Are you noticing signs that your elderly loved one is struggling to keep up? Perhaps you see dirty dishes piled in the sink or the hamper is overflowing with dirty clothes. Maybe they have lost interest in hobbies that used to excite them or are no longer meeting up with their friends to play cards. These are red flags that help is needed, but what do you do if they refuse help?

Proceed with caution

 

A delicate touch is needed because when a child suggests that mom or dad needs help, it can come across as offensive. So remember that they are adults with a right to autonomy. You must respect their right to make decisions for themselves and that includes the ability to say no. Always speak respectfully to an elderly parent, even if it feels as if you have become the parent.

Assess the situation

 

Evaluate the situation to determine if there is a safety issue. Is your parent in any danger or putting anyone else at risk? Sometimes it’s wise to pick your battles, at least temporarily,  as long as there are no serious safety issues. However, it is also important to establish boundaries. resentment can develop when parents refuse any outside help but expect you to be there whenever they need you, at the drop of a hat. Not setting and respecting boundaries actually enables the very behavior that you are trying to avoid. So, decide what you are able to do and do it with love, but set boundaries don’t allow yourself to be used as a full-time, unpaid caregiver if that is not the choice that you are making for yourself.

Ask for a personal favor

 

You may be able to overcome resistance to accepting help by requesting it as a favor. Telling an elderly person that he or she needs help can evoke an emotional response because it’s interpreted as ”You think I’m old and helpless and can’t take care of myself!” Frame the request in terms of services that are available for people of any age. For instance, you might start with something like house cleaning. Mention that you have someone coming in to clean for you because you are so busy and share how great it is to have help or offer to hire “a driver” Who can take your loved one on more leisurely outings and shopping trips than you are able to provide.
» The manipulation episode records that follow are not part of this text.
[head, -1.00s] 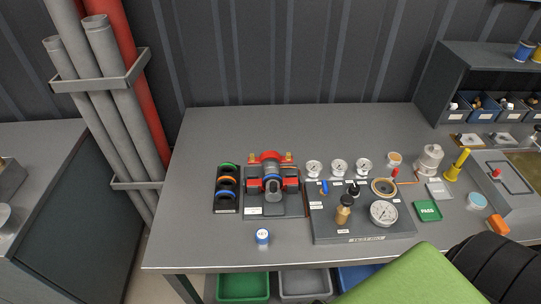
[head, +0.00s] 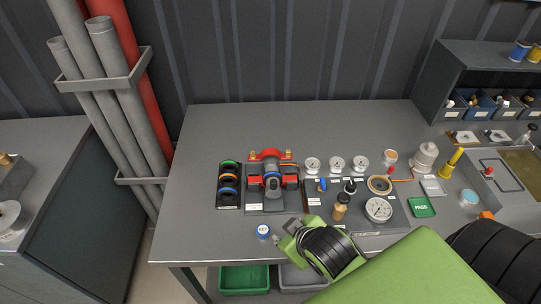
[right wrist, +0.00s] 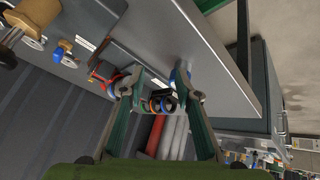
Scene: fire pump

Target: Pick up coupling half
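A grey coupling-like piece with a blue ring (head: 272,184) sits in the middle of the red-and-grey fixture (head: 270,157) on the bench; I take it for the coupling half. In the right wrist view the red part with a blue ring (right wrist: 117,86) shows beside my left-hand finger. My right gripper (head: 285,231) is over the front of the bench, nearer the front edge than the fixture. In the right wrist view its two fingers (right wrist: 155,92) stand wide apart, with nothing held between them. My left gripper is not in view.
A rack of coloured rings (head: 228,186) is left of the fixture. A gauge board (head: 350,226) with fittings is at right. The bench's left side is clear.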

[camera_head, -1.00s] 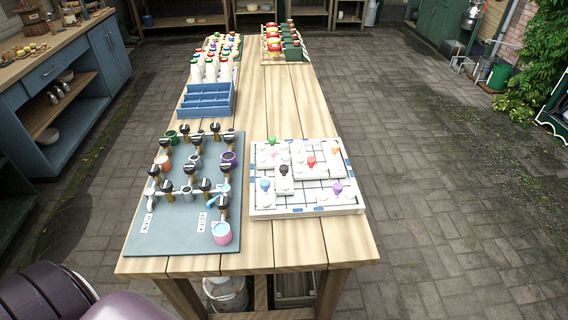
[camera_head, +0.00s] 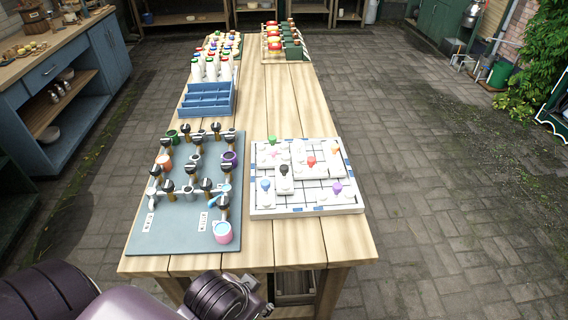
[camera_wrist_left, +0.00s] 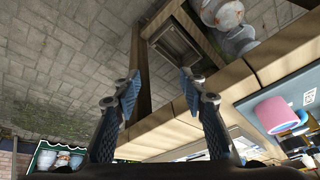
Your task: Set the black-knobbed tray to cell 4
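The black-knobbed tray (camera_head: 284,184) is a white block with a black knob, in the left half of the white puzzle board (camera_head: 262,208). It stands just right of a blue-knobbed piece (camera_head: 265,196). Red-, green-, orange-, pink- and purple-knobbed pieces are on the same board. My left arm enters at the bottom left of the head view, its wrist below the table's front edge; its fingertips are not clear there. In the left wrist view my left gripper (camera_wrist_left: 160,92) is open and empty, away from the board. My right gripper is not in view.
Left of the board lies a grey mat (camera_head: 150,235) with several black-topped taps and a pink cup (camera_head: 222,233). A blue divided crate (camera_head: 207,111) and white bottles (camera_head: 211,70) stand behind. Bare table (camera_head: 285,100) lies beyond the board.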

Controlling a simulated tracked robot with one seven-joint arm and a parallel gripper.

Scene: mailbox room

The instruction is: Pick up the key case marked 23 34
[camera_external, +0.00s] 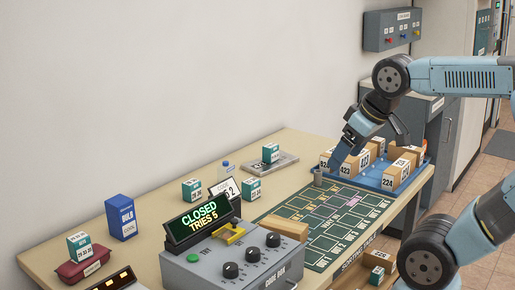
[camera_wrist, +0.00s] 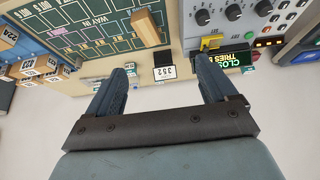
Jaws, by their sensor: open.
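My gripper (camera_external: 368,146) is above the blue parcel tray, away from these cases. In the wrist view my gripper (camera_wrist: 163,66) is open and empty, its two fingers wide apart.
The blue tray (camera_external: 347,178) holds several numbered boxes. A grey code box (camera_external: 240,265) carries a display reading CLOSED TRIES 5 (camera_external: 198,220). A green grid board (camera_external: 318,220) lies in front. A blue box (camera_external: 121,217) stands at left.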

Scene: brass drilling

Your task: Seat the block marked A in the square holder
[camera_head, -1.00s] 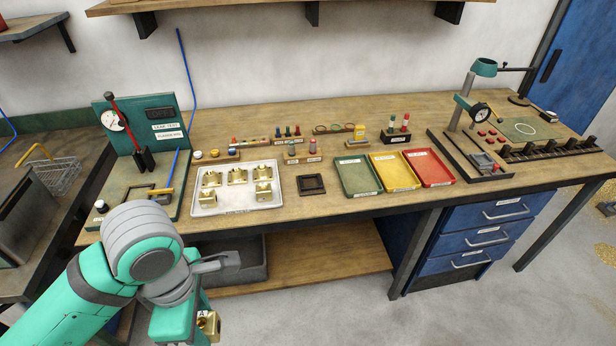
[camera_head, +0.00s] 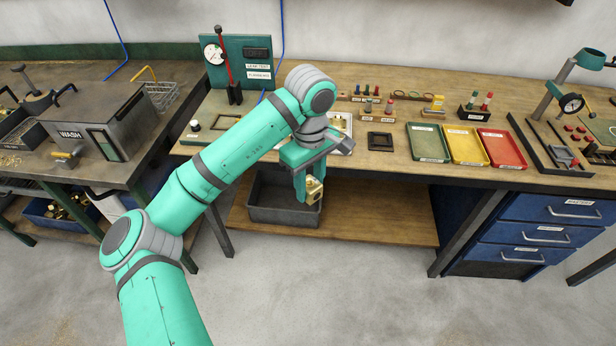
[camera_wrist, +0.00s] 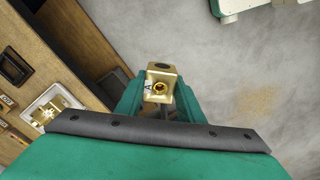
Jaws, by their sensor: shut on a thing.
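The brass block marked A (camera_wrist: 160,84) is held in my gripper (camera_wrist: 150,92); the letter A and a round hole show on it in the wrist view. In the head view, my gripper (camera_head: 308,190) hangs in front of the bench's front edge, below its top, shut on the block (camera_head: 315,190). The dark square holder (camera_head: 380,141) lies on the bench top, up and to the right of the gripper. It also shows in the wrist view (camera_wrist: 14,68) at the left, apart from the block. Its inside looks empty.
A white tray with brass blocks (camera_wrist: 40,108) is beside the holder, mostly hidden by my arm in the head view. Green (camera_head: 427,142), yellow (camera_head: 465,145) and red (camera_head: 502,148) trays stand to the holder's right. A grey bin (camera_head: 285,215) sits on the lower shelf.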

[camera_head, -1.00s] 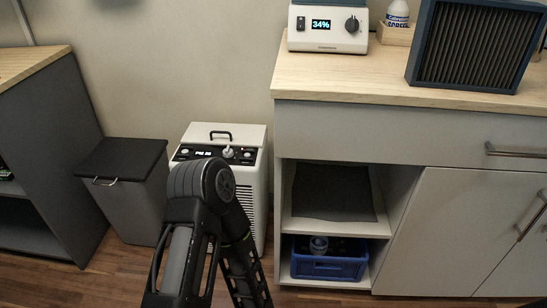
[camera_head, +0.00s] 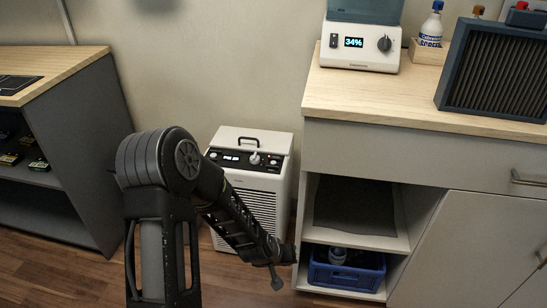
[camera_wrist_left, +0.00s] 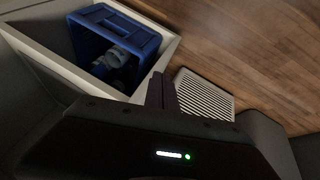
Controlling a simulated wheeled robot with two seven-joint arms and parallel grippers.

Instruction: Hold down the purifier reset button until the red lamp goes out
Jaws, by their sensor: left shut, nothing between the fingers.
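My left gripper (camera_head: 277,284) is shut and empty, low in front of the cabinet's open shelf, beside the white floor unit. In the left wrist view its dark fingers (camera_wrist_left: 161,88) are together. The white floor unit (camera_head: 262,185) has a black control panel (camera_head: 240,158), a pale knob and a slatted front. A slatted dark-blue framed unit (camera_head: 495,72) stands on the counter, with a red part (camera_head: 520,6) near its top right. I cannot tell which unit is the purifier. The right gripper is not in view.
A white device (camera_head: 360,50) showing 34% and a bottle (camera_head: 431,26) stand on the counter (camera_head: 390,101). A blue crate (camera_head: 346,276) sits in the cabinet's lower shelf, close to my left gripper. A grey shelf unit (camera_head: 85,130) is at left. Wooden floor shows between.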

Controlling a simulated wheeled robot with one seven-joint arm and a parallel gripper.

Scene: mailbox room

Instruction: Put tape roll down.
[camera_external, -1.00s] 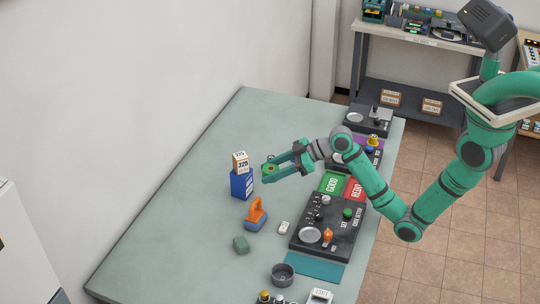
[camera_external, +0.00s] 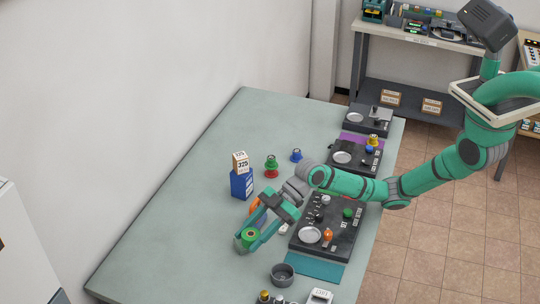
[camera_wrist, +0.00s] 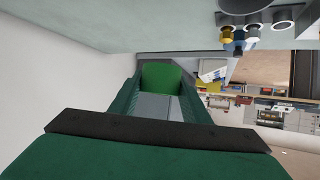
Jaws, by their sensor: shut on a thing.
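The tape roll (camera_external: 250,236) is green with an orange-brown centre. My gripper (camera_external: 248,241) is shut on it over the left front part of the table (camera_external: 150,235). The gap between roll and tabletop is hard to judge. In the wrist view the green roll (camera_wrist: 168,76) shows between the two green fingers of my gripper (camera_wrist: 165,90).
A blue holder (camera_external: 242,184) with number blocks stands behind. My gripper partly covers an orange-handled tool (camera_external: 254,206). A grey cup (camera_external: 283,274) and a teal mat (camera_external: 314,267) lie to the right, below a black panel (camera_external: 328,222). The left tabletop is clear.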

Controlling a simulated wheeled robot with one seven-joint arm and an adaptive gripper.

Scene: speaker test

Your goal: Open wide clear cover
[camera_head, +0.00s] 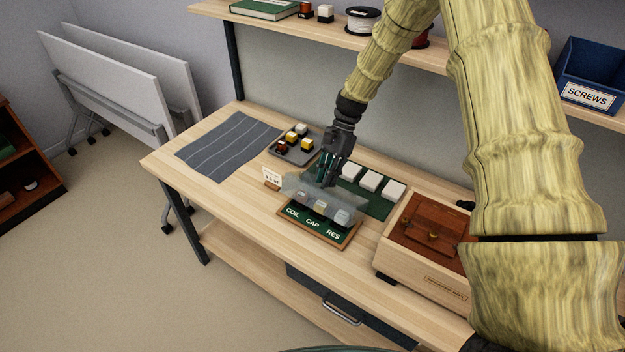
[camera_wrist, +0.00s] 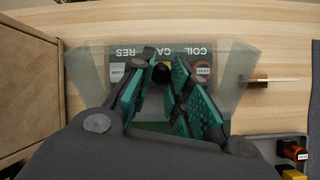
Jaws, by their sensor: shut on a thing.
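The wide clear cover (camera_head: 297,187) stands tilted above the back of a wood-framed green tray (camera_head: 307,227) marked COIL, CAP and RES. Several small parts show in the tray, partly seen through the cover. My gripper (camera_head: 327,181) comes down from above and behind, with its fingers at the cover. In the wrist view the cover (camera_wrist: 241,62) spreads to both sides of my gripper (camera_wrist: 163,80). A dark round knob (camera_wrist: 161,72) shows between the green-padded fingertips. The exact contact is partly hidden by the fingers.
A small sign (camera_head: 272,177) stands left of the tray. A grey tray of parts (camera_head: 283,151) lies behind it. White blocks (camera_head: 369,180) sit on a green mat to the right, near a wooden box (camera_head: 420,252). A striped cloth (camera_head: 228,143) covers the table's left end.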

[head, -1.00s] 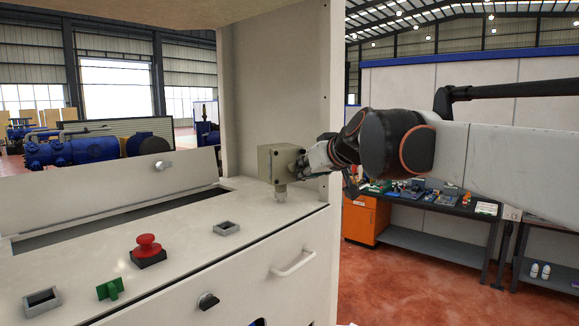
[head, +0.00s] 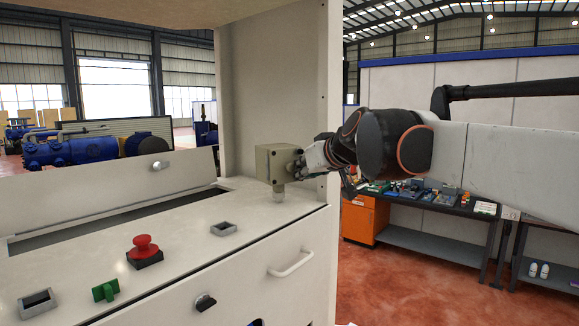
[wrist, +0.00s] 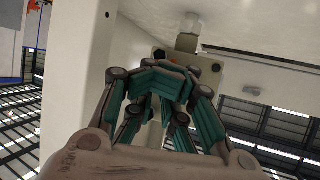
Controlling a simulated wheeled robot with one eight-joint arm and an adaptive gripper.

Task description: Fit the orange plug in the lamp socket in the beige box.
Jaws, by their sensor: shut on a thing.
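There, the teal-padded fingers (wrist: 163,88) are closed together in front of the box face. They are shut on something that they hide.
The white machine top (head: 190,255) carries a red push button (head: 143,246), a green knob (head: 105,290) and square frames (head: 223,228). A white upright panel (head: 283,90) rises behind the box. A workbench (head: 440,205) with parts stands behind on the right.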

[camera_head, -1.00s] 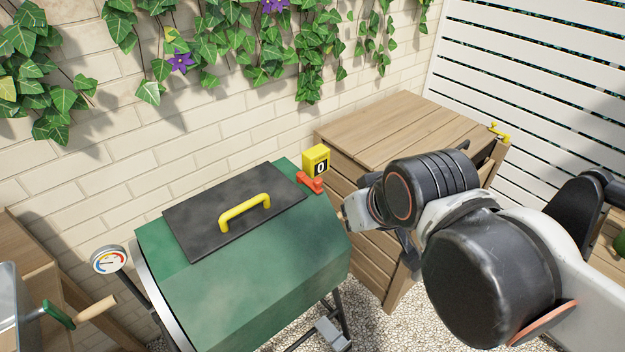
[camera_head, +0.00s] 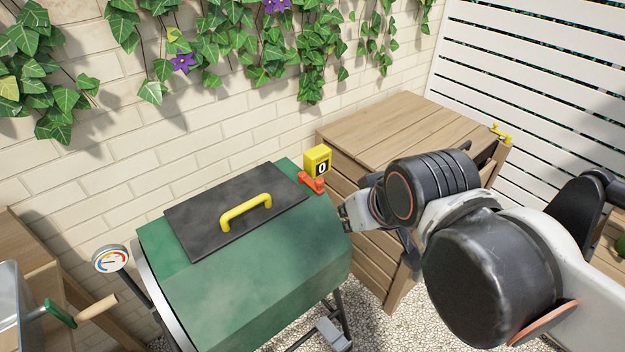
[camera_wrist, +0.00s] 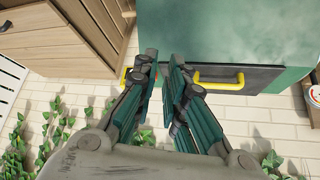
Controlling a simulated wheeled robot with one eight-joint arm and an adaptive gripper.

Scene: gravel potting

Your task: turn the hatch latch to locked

To keep the conversation warm and flowing, you can preface it with “I know you are independent and can take care of yourself, but I worry about you, and I feel bad that I can’t do more. For my peace of mind, would you please consider in-home care  (or whatever services you are suggesting? Please, for my sake.”

Get things squared away

 

This step is very important, especially if your loved one is experiencing a cognitive decline. Make sure all the important paperwork is done, including an advance directive, Power of Attorney, and instructions for life-sustaining treatment, if appropriate. Do this as early as possible. Make sure your parent has a financial planner and an elder law attorney if that’s justified. Get all the paperwork and legal ducks in a row. Everyone should have an advance directive, power of attorney and someone who will pay the bills if the parent loses that ability. You may also want to bring in a life care manager or get an independent assessment done. Check with your local  Department of Aging and the Alzheimer’s Association for information about assessments and advice on resources that may be available to them.

Make it a family affair

 

Enlist the help of other family members, but first be sure that everyone is on the same page. Perhaps hold a separate family meeting before talking with your elderly loved one That way, negative emotions can be aired and conflicting opinions can be worked out without upsetting the parent or loved one you are trying to help.

Set up an introduction

 

Before bringing in a caregiver or other service provider, it is a good idea to arrange an introduction. Older people are often hesitant to have a “stranger” come into their home. It may help to present the service provider as someone you know and trust. Eldercare providers should understand these issues and b willing to work with you to overcome resistance.

Again, respect the autonomy of elderly loved ones who are still capable of making decisions for themselves. Make suggestions but let them make the decision. You might express concern and then back off and let it lay for a while. Continue asking open-ended questions, such as, “What would you do if you fell while alone here at night?” and perhaps they will recognize for themselves that there is a need for some assistance. Plant the seed but let them come to the answer in their own time.